*Given exercise*: Reproduce exactly the run of lines from the one containing "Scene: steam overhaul" through the one containing "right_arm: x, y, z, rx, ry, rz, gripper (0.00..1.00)". Pictures do not belong in the copy.

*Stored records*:
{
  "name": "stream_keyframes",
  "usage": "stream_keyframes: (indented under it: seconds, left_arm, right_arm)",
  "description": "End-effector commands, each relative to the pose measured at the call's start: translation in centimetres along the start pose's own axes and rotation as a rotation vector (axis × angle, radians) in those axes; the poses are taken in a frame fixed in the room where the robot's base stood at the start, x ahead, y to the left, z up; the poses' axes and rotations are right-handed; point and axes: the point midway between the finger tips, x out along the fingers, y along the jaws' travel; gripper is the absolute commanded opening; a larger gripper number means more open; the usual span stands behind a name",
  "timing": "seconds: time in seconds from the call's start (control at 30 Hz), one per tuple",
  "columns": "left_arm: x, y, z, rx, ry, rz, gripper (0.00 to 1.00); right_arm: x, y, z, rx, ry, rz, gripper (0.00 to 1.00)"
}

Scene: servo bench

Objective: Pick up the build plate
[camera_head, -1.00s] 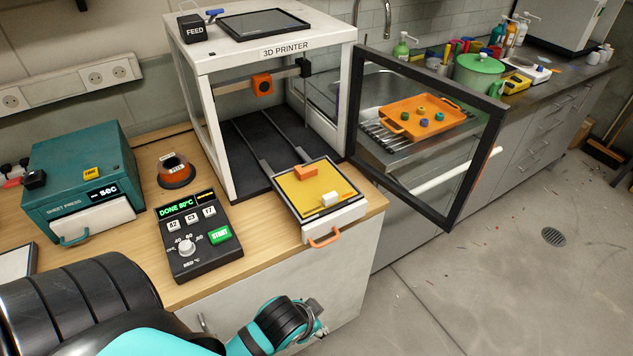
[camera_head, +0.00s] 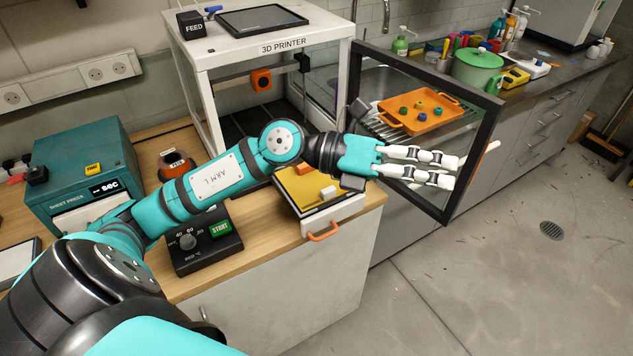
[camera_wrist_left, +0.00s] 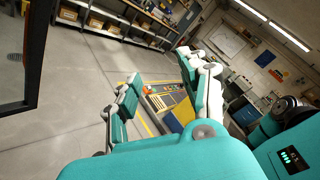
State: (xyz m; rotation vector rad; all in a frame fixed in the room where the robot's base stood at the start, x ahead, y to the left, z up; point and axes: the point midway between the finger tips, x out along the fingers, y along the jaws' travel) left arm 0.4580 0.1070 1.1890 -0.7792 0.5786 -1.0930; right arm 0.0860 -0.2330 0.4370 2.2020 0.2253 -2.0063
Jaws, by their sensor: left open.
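The build plate (camera_head: 304,187) is a yellow sheet on the white pulled-out bed (camera_head: 331,215) of the 3D printer, with an orange block and a white block on it. The bed has an orange handle (camera_head: 323,232) at its front. My left forearm and wrist cover the back part of the plate in the head view. My left gripper (camera_head: 452,172) is open and empty, to the right of the plate, in front of the printer's open glass door. Its spread fingers (camera_wrist_left: 160,75) also show in the left wrist view, where I cannot make out the plate. My right gripper is not in view.
The open door (camera_head: 447,205) stands out to the right of the printer (camera_head: 270,45). A control box (camera_head: 205,245) and a teal sheet press (camera_head: 85,175) are on the wooden bench at left. An orange tray (camera_head: 445,118) lies over the sink.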

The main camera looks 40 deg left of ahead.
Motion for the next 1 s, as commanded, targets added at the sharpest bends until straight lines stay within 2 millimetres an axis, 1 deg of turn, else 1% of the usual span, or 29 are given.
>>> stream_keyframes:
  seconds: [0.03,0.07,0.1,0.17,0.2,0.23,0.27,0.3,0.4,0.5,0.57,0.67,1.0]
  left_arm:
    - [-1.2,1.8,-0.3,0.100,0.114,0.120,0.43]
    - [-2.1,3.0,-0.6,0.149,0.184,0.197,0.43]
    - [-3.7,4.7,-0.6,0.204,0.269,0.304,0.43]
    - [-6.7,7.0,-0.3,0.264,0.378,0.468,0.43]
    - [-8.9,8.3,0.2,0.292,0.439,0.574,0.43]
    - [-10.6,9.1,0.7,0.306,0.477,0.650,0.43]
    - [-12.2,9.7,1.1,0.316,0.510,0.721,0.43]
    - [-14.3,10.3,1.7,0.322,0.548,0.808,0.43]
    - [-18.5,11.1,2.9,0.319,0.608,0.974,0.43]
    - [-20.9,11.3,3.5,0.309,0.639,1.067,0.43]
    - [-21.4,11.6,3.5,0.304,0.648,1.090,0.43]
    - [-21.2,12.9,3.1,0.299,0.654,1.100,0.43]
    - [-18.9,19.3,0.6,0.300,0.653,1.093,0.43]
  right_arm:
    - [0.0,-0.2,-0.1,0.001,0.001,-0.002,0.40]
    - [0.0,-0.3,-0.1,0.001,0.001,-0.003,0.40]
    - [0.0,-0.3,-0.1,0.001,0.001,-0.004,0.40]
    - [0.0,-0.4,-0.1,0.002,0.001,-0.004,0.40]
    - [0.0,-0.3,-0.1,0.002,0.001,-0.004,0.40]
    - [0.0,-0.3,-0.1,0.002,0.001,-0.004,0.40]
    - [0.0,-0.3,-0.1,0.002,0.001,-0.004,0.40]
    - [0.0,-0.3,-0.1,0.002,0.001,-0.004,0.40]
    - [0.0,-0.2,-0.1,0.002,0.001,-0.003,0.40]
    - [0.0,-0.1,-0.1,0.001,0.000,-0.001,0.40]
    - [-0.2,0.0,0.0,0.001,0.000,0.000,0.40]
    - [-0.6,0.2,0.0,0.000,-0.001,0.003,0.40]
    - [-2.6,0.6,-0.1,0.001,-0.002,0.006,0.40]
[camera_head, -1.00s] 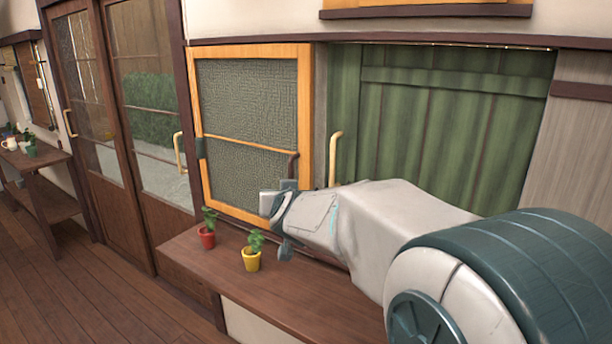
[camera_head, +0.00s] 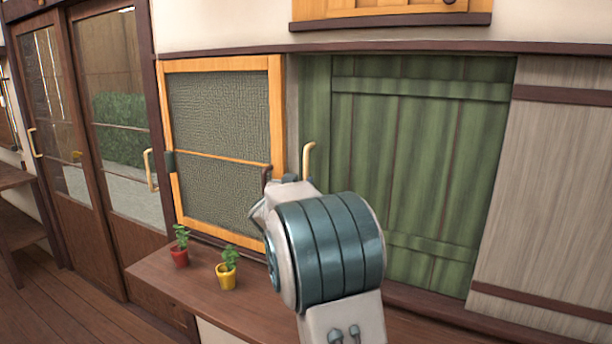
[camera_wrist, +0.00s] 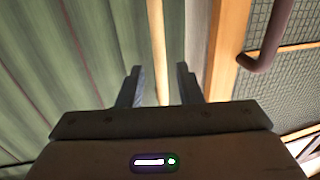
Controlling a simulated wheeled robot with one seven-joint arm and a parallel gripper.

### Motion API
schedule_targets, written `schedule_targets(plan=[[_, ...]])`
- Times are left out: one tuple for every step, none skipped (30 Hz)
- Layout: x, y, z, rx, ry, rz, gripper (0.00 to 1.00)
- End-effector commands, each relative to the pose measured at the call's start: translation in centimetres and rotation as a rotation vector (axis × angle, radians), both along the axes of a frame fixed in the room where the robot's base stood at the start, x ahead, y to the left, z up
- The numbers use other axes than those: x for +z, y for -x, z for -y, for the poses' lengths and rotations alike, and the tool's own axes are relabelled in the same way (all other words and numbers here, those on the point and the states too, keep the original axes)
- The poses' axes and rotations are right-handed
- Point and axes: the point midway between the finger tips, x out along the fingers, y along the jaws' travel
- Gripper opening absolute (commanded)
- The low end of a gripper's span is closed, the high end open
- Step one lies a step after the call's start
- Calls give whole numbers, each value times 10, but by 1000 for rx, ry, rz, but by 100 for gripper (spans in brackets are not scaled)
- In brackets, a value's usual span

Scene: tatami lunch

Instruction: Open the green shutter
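The green shutter (camera_head: 410,160) is a panel of vertical boards with cross battens, set in the wall right of the orange-framed screen. Its pale yellow handle (camera_head: 308,158) stands upright near its left edge. In the wrist view the handle (camera_wrist: 157,45) runs between the two open fingers of my gripper (camera_wrist: 160,85), with a visible space on each side. The green boards (camera_wrist: 60,60) lie to the left there. In the head view my arm hides the gripper fingers and the handle's lower end.
The orange-framed screen (camera_head: 276,120) has a dark brown handle (camera_wrist: 270,40) close to my gripper's right side. A red pot (camera_head: 179,256) and a yellow pot (camera_head: 227,276) with plants stand on the wooden ledge (camera_head: 155,270) below. Grey boards (camera_head: 555,190) lie right of the shutter.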

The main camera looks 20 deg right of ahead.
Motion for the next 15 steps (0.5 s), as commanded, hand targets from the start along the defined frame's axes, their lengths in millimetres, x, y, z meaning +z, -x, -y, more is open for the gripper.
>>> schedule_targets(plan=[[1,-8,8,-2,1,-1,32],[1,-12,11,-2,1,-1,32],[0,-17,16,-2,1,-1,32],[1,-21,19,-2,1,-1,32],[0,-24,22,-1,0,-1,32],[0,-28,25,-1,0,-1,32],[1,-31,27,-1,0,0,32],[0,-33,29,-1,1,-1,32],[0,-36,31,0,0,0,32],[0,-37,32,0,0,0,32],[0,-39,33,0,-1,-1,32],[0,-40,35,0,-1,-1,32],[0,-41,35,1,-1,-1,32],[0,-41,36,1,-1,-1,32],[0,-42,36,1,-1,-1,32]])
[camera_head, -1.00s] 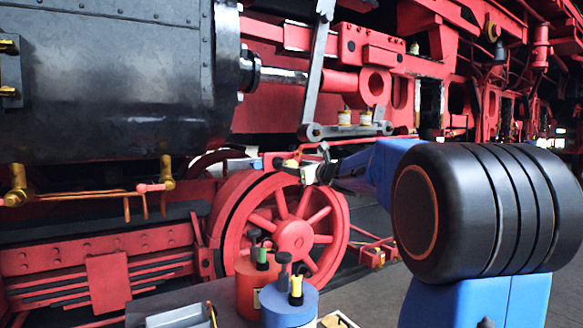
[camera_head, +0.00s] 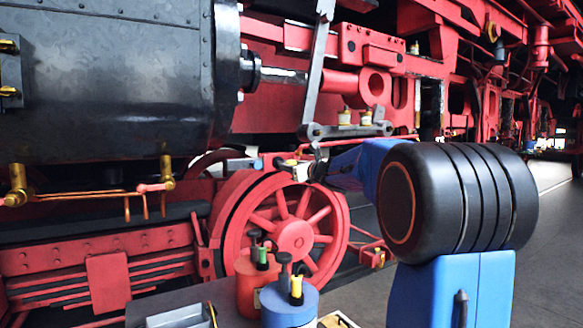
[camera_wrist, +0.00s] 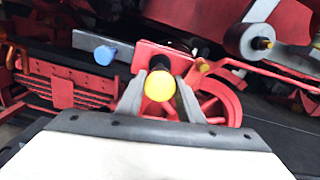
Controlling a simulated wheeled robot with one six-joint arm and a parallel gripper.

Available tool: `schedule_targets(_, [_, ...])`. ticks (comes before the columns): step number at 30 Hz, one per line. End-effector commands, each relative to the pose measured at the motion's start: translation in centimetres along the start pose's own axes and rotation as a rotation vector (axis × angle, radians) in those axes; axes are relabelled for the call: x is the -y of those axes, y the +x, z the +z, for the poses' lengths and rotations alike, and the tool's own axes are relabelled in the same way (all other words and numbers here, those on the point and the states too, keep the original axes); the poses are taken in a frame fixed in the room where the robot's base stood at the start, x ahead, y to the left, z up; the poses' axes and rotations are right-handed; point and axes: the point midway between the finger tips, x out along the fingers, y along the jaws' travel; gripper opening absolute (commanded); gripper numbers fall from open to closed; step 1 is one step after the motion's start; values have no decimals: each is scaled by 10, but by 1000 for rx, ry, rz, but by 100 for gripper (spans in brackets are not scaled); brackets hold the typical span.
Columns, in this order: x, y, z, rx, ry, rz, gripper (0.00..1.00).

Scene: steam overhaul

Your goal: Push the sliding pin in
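The sliding pin shows as a round yellow knob (camera_wrist: 159,86) in front of a red block (camera_wrist: 165,58) in the wrist view. The knob also shows, small and pale yellow, in the head view (camera_head: 290,163). My gripper (camera_wrist: 160,92) has its two grey fingers apart, one on each side of the knob. I cannot tell whether they touch it. In the head view my gripper (camera_head: 303,170) is just right of the knob, above the red spoked wheel (camera_head: 294,236). The pin's shaft is mostly hidden behind the knob.
A blue knob (camera_wrist: 104,55) sits on a grey bar (camera_wrist: 85,43) left of the red block. A red rod (camera_wrist: 265,73) runs off to the right. Red and blue cans (camera_head: 289,307) stand on a dark surface below the wheel.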

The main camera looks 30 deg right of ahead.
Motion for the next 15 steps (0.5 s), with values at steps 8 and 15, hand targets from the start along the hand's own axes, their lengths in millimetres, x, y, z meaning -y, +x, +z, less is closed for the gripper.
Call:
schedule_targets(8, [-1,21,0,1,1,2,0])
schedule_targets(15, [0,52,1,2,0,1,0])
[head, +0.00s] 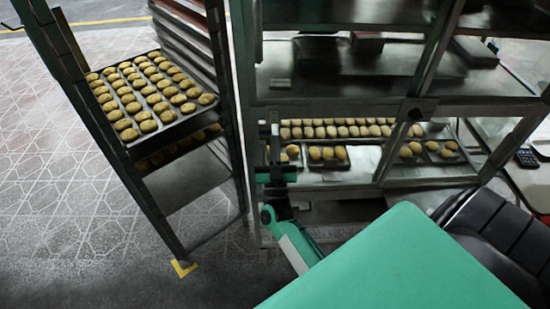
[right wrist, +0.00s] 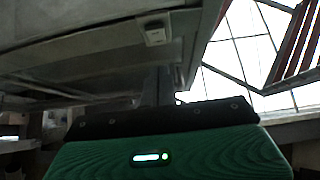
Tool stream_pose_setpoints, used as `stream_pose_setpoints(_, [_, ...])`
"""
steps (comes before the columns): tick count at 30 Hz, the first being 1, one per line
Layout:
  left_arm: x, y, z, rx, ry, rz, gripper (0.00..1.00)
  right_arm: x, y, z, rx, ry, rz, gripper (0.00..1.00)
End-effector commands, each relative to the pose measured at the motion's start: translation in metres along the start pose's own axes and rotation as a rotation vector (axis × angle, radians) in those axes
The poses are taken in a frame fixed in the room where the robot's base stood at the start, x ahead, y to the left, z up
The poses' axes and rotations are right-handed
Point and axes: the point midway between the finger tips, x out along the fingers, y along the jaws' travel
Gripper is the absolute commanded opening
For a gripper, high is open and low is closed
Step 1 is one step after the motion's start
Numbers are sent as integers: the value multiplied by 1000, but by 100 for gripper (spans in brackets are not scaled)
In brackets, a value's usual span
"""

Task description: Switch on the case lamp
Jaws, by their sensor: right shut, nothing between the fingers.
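The display case (head: 410,110) stands at the centre right of the head view, with glass panes in metal frames. A small pale switch box (right wrist: 153,32) shows in the right wrist view on the case's edge; I cannot make out its position. My right gripper (head: 275,140) is upright at the case's left front post, shut and empty. In the right wrist view its dark fingers (right wrist: 157,85) point toward the case, below the switch box; I cannot tell whether they touch anything. The lamp itself is not clearly visible. My left gripper is out of view.
A tall dark rack (head: 165,215) stands left of the case, close to my right gripper, with a tray of buns (head: 137,140) on it. Trays of rolls (head: 330,168) lie inside the case. Tiled floor (head: 60,190) is clear at the left.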

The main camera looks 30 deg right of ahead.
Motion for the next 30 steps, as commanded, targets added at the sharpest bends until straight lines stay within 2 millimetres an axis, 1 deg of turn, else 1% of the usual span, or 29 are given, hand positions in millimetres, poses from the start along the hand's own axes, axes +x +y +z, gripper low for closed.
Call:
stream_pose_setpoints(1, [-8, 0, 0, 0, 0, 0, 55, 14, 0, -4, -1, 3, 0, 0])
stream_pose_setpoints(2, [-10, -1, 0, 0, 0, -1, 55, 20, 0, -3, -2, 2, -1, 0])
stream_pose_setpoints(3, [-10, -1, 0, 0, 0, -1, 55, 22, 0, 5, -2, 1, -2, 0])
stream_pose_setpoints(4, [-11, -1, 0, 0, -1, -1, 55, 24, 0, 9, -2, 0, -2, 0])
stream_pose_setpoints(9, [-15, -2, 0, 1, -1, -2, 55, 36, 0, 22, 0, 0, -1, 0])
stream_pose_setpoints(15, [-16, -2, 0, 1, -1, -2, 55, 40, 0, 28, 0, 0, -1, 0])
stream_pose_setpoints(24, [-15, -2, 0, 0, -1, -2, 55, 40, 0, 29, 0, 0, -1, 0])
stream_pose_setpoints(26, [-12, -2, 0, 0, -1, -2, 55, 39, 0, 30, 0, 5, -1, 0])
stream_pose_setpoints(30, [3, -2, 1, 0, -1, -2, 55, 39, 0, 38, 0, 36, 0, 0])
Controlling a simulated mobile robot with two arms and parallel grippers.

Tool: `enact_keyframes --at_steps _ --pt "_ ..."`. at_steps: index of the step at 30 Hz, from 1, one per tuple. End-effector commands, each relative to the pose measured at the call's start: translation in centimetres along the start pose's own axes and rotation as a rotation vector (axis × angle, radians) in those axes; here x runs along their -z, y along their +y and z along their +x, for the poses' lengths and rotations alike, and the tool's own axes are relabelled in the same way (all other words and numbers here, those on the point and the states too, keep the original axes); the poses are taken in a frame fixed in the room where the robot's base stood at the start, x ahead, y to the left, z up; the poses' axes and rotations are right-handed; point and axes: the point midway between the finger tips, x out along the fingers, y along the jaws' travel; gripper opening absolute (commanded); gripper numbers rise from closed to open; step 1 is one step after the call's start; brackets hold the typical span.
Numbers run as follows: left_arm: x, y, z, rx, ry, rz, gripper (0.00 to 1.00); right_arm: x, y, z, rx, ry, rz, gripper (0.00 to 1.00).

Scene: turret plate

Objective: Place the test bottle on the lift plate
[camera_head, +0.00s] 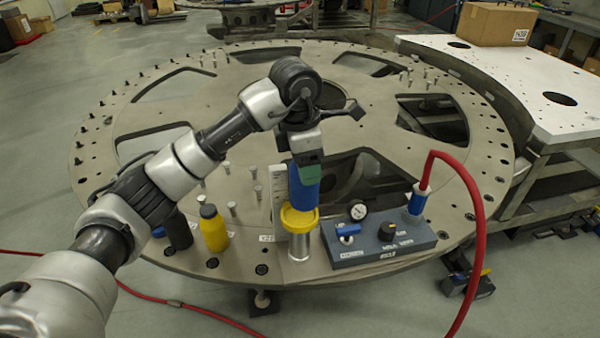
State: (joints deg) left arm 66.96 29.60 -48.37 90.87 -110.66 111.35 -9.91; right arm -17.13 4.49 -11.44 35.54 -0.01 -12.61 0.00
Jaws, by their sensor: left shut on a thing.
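My left gripper (306,158) comes down from above and is shut on the upper part of a blue bottle (304,193), which I take as the test bottle. The bottle is upright, and its top is hidden by the gripper. Its lower end is at the yellow round plate (300,219) on top of a short silver cylinder, which looks like the lift plate. I cannot tell whether the bottle touches the plate or hangs just above it. My right gripper is not in view.
A yellow bottle (214,230) and a dark bottle (178,232) stand to the left. A blue-grey control box (378,243) with a gauge and red hose (466,180) is close on the right. A pale upright scale (278,195) stands behind the cylinder. The round turret plate (240,97) has large openings.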

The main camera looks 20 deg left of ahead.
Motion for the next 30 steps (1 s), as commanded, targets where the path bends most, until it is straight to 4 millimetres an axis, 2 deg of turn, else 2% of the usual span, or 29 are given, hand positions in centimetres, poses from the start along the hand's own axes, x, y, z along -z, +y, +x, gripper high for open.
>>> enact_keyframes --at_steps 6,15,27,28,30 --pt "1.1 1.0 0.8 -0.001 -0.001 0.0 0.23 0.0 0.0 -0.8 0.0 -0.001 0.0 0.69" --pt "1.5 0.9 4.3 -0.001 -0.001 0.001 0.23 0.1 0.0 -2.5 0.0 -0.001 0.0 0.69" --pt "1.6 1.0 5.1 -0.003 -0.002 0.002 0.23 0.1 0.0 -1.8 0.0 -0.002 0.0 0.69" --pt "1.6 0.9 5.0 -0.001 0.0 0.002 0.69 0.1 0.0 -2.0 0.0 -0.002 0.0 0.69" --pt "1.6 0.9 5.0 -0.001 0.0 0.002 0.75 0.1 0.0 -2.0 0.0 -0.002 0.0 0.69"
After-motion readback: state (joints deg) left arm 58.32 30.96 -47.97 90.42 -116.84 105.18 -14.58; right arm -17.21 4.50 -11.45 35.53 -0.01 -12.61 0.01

*Finished exercise*:
Scene: steam overhaul

Your goal: Push the sliding pin in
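The sliding pin shows as a round yellow knob (camera_wrist: 159,86) in front of a red block (camera_wrist: 165,58) in the wrist view. The knob also shows, small and pale yellow, in the head view (camera_head: 290,163). My gripper (camera_wrist: 160,92) has its two grey fingers apart, one on each side of the knob. I cannot tell whether they touch it. In the head view my gripper (camera_head: 303,170) is just right of the knob, above the red spoked wheel (camera_head: 294,236). The pin's shaft is mostly hidden behind the knob.
A blue knob (camera_wrist: 104,55) sits on a grey bar (camera_wrist: 85,43) left of the red block. A red rod (camera_wrist: 265,73) runs off to the right. Red and blue cans (camera_head: 289,307) stand on a dark surface below the wheel.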

The main camera looks 30 deg right of ahead.
Motion for the next 15 steps (0.5 s), with values at steps 8 and 15, hand targets from the start along the hand's own axes, their lengths in millimetres, x, y, z meaning -y, +x, +z, less is closed for the gripper.
Call:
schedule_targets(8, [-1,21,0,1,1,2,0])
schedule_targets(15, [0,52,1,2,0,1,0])
[head, +0.00s] 
[right wrist, +0.00s] 
Tool stream_pose_setpoints, used as `stream_pose_setpoints(_, [_, ...])`
"""
steps (comes before the columns): tick count at 30 Hz, the first being 1, one per line
Layout:
  left_arm: x, y, z, rx, ry, rz, gripper (0.00..1.00)
  right_arm: x, y, z, rx, ry, rz, gripper (0.00..1.00)

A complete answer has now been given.